Add to the mix of playing with wingbacks in a squad that did not have any to begin the season (they picked up Julian Gressel in late July 2022), and you can see the problems: the Whitecaps have been trying to build into a system rather than playing a system that suited the players that already existed.

In other words, the tactics and formation that the coaching staff wanted (and which can be very effective) may not have suited the personnel available.

Recruiting: Moving in the right direction?

It is surprising to remember that before 2019, the Whitecaps did not really have a scouting department. Since then, they have created a director of player recruitment position and have added a number of scouts.

This predates both Schuster and Sartini, but they have had a hand in its direction. Schuster is the one who brought in Nikos Overheul as the head of recruiting in early 2021.

Under their direction, players like Ryan Gauld, Sebastian Berhalter, Marcus Godinho, Alessandro Schöpf, Julian Gressel, Blackmon, Cubas, and White have been brought in.

However, they have also lost players like Janio Bikel (who has since returned but barely played), Derek Cornelius and Ciao Alexandre to loans elsewhere. There have also been players such as Maxime Crépeau who forced permanent transfers away from the club.

But overall, recruitment has gotten better. Player recruitment is like gambling; you can go in knowing the game and understanding the risk, but still get burned.

Recruitment is also something that cannot be solved in a single transfer window. It can take years to get right.

I would argue that gains have been made here for the Whitecaps, even if it is only the fact that they have scouts now.
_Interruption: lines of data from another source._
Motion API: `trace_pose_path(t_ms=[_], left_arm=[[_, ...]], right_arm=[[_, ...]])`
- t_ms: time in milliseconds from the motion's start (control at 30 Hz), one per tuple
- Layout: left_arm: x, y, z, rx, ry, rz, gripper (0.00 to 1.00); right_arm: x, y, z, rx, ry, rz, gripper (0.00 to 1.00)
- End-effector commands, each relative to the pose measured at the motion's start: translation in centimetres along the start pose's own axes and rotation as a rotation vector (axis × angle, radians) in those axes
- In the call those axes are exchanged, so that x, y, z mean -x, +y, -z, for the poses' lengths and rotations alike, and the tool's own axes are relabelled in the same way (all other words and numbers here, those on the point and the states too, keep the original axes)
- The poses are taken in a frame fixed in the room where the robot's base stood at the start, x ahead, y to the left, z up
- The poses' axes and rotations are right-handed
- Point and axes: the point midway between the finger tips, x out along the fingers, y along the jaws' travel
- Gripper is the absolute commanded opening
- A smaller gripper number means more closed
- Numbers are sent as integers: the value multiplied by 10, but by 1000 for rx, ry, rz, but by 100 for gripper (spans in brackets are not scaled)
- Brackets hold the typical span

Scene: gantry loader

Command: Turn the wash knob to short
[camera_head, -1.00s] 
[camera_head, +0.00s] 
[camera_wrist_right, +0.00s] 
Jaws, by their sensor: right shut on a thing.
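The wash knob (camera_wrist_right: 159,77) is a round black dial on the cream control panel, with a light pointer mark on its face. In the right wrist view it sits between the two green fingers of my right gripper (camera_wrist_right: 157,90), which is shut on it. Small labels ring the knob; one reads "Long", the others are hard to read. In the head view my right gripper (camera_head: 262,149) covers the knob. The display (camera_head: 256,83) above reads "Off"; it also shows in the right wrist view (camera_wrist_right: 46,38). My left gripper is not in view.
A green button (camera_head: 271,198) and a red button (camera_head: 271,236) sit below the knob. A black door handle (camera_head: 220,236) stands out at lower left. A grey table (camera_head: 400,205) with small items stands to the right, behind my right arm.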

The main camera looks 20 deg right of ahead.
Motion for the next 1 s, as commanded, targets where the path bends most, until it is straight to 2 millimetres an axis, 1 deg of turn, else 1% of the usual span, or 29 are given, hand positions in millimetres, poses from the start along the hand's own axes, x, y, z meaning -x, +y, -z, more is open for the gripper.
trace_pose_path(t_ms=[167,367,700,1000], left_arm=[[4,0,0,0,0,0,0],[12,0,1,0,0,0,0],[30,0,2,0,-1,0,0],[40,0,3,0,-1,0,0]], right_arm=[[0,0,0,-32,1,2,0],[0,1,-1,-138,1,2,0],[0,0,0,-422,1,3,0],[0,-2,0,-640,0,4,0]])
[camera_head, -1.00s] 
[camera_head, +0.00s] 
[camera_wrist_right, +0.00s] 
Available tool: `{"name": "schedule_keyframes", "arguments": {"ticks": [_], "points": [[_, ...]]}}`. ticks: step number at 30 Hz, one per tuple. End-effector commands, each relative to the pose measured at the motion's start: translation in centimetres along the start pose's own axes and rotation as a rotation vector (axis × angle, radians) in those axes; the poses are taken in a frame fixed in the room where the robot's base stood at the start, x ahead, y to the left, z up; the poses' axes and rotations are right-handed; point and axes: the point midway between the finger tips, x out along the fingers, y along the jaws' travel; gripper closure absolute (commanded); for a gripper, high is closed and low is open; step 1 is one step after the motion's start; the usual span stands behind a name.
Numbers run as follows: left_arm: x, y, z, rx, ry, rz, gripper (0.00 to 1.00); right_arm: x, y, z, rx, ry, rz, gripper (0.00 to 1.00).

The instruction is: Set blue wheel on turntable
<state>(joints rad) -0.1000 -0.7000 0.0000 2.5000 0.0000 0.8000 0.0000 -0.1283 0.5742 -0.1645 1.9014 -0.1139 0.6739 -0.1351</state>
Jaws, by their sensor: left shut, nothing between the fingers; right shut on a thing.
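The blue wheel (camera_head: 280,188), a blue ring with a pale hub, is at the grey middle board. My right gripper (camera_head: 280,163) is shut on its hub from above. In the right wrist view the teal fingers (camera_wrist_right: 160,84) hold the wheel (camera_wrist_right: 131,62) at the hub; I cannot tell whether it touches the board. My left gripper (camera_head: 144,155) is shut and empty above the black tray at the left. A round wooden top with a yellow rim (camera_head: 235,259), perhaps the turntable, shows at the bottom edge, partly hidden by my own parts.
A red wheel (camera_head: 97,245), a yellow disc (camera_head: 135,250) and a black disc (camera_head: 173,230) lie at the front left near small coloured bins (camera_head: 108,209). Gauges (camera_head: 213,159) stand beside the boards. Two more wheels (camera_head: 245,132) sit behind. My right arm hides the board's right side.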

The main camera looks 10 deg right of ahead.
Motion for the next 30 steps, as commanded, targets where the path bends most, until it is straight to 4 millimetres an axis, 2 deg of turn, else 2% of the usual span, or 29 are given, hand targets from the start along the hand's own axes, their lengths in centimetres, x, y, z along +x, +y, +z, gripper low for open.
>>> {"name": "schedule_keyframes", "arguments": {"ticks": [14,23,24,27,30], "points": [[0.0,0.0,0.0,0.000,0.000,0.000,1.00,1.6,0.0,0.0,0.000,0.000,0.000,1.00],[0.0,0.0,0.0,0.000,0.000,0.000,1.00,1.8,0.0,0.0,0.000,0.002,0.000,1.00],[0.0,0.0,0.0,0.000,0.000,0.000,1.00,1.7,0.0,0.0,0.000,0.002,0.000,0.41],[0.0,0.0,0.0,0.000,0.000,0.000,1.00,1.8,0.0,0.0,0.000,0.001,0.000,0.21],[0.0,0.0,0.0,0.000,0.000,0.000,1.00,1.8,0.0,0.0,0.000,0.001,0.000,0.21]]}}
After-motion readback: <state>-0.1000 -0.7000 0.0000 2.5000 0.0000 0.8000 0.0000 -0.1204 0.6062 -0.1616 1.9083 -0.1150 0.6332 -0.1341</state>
The scandals: What fans want and what the Whitecaps can deliver

The fact that the names of Bob Birarda and Hubert Busby Jr. are household names for Whitecaps fans will be forever a stain on the club and Canadian soccer in general. However, many Whitecaps fans are taking note of what is yet to happen at the club, namely the positions of the executives who were in charge during the employment of these two men.

The executives believed to be in question are Bob and Dan Lenarduzzi, Rachel Lewis and Greg Anderson, all of who were with the club during the 2010-2011 season. They are the ones believed to have been put on administrative leave as of October 29, 2021.

Since then, Lewis has left the club for a role in a different organization away from football.

But rumours are swirling as of late that the three may be returning back to the Whitecaps in some role.

Schuster, for his part, has stated repeatedly that the executives will not return to their previous role, but that does not discount a return in some other form.

The latest review of the club’s conduct into their handling of Birarda and Busby Jr. was conducted by Rubin Thomlinson LLP under the direction of MLS. In their findings, they state the Whitecaps “did not attempt to dismiss or ‘cover up’ the allegations, but rather, took them seriously, and actively ensured that the allegations were addressed, and involved the CSA where appropriate.”

However, it should be noted this review took serious issue with the initial investigations. The review attributes these concerns to the investigator in charge and not the club.

It should also be noted that this latest review only talked with a small sample of individuals: four current Whitecaps employees, one former employee and nine other individuals who had some measure of involvement.

Former players that were affected, whether as survivors or as witnesses, did not participate because they believed the review to be lacking independence.

There is a very vocal part of the Whitecaps’ fanbase that wants these three executives to be shown the door for their alleged involvement.

Many are also using their leverage as season ticket holders, stating that their renewal is dependent on the Whitecaps removing the former executives permanently.

The deadline for season ticket renewal is Sept. 15. As of writing this article, that is tomorrow.

But is this something the club has the power to do? The report stated in plain language there was no cover-up and accusations were taken seriously and were actively addressed based on recommendations at the time.

We can disagree with the recommendations. They were toothless.

The way I see it (and I am by no means a legal expert), the club’s hands are somewhat tied in what they can do.

The best solution is for the remaining executives to leave of their free will. It is the least messy option. It is also unlikely to happen.

The ‘next best’ option is for the Whitecaps to negotiate a buyout of some sort. Schuster has alluded several times to negotiations with the remaining executives, but that takes time. And fans have been demanding action for months.

The other option is these executives are brought back into the club in some capacity. Let’s try to not even entertain this as an option.

What is easily apparent is that the Whitecaps cannot simply terminate the contracts of these executives on their handling of Birarda and Busby Jr. If they did, it is likely these executives would have a strong legal case against the club, and this would continue to drag on for years.

A buyout is absolutely possible, but it will feel hollow to many fans because the executives will get some level of control over how they exit the club.

What is a fan to do?

Being a fan of any sports club can be viewed as a contentious relationship. It feels like you give the club a lot and get little in return.

Whitecaps’ fans must negotiate the product on the pitch and decide whether it will get better and be worth their continued support.

In addition, fans of this club have the added (and more important) issue of believing their club to be a worthy addition to the community in terms of how it conducts itself. Organizations are like people; they will get things wrong. But people will ask whether they are actively trying to conduct themselves in a good way and if they are willing to do what is right when they fail.

I wrote that I would try to give some clarity to the question. I was not going to answer it.

I can’t.

Everyone will have a different answer because this one is not easy. And likely, there are other issues, other areas of concern, that for some I have not addressed.

What is apparent is that the Whitecaps can do better in many areas, both on and off the pitch. Whether it will be enough is for each of you to decide.